## BEGIN
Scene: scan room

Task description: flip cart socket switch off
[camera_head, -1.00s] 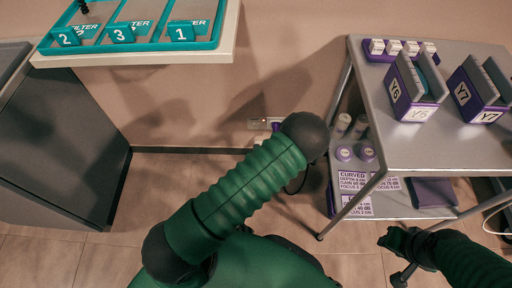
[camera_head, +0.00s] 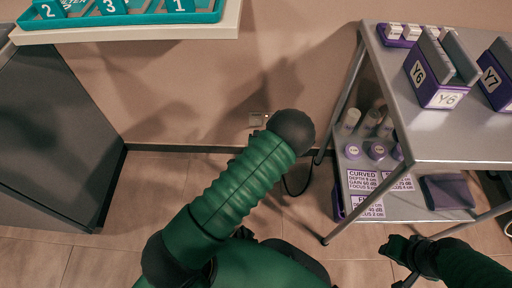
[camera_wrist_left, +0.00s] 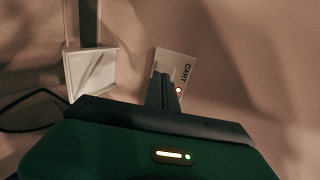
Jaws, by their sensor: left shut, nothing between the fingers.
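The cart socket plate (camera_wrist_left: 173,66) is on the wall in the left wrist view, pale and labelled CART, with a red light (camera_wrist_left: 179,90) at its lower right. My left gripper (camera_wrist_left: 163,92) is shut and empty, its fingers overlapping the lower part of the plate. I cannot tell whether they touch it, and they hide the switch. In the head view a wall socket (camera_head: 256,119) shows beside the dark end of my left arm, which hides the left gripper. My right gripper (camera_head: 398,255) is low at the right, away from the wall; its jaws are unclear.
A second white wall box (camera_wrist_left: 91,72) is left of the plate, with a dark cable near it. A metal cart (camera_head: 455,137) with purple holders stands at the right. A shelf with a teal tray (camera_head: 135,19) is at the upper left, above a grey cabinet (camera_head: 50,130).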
## END
## BEGIN
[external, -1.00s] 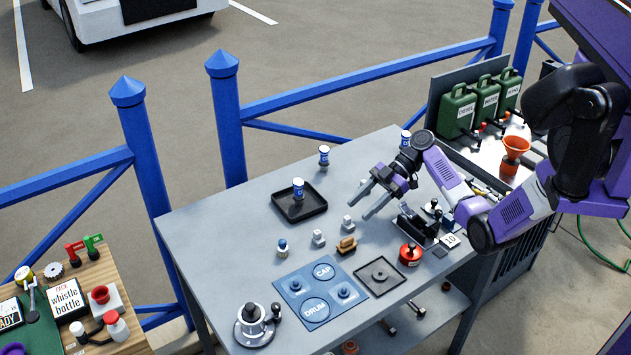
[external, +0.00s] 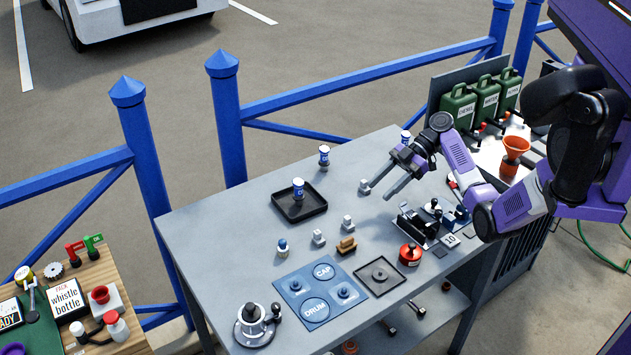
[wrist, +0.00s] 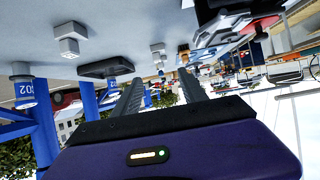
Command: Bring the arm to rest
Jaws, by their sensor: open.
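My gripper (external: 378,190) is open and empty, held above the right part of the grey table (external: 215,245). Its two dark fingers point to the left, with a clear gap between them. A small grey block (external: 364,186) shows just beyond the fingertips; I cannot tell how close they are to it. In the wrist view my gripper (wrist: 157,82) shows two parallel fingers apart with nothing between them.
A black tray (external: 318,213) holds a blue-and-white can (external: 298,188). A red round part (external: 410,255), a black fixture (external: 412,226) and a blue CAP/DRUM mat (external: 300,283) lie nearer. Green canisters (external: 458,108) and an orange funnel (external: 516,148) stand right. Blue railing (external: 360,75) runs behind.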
## END
## BEGIN
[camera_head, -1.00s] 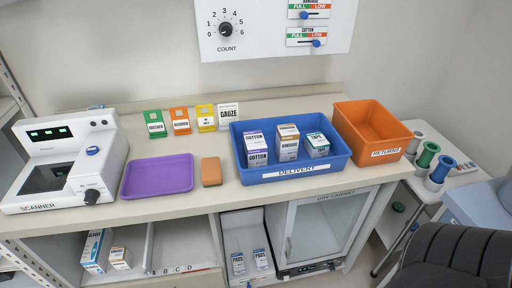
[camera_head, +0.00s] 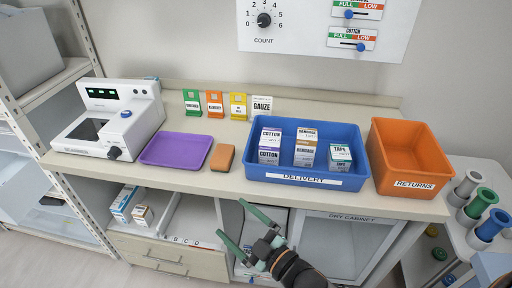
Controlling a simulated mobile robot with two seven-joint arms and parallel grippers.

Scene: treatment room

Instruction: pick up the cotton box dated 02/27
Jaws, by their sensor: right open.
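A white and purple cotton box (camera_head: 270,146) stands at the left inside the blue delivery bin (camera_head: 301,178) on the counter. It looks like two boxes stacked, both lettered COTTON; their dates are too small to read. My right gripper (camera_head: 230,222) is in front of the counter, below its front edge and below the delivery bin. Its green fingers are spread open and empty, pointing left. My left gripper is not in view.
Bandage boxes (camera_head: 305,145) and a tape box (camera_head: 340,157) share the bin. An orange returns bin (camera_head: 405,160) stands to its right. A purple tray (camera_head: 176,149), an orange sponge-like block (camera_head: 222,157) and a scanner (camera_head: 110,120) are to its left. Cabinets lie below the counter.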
## END
[Your instructions] Copy every line of the material in which the word "Scene" occurs.

[Final answer]
Scene: scan room
Scene: treatment room

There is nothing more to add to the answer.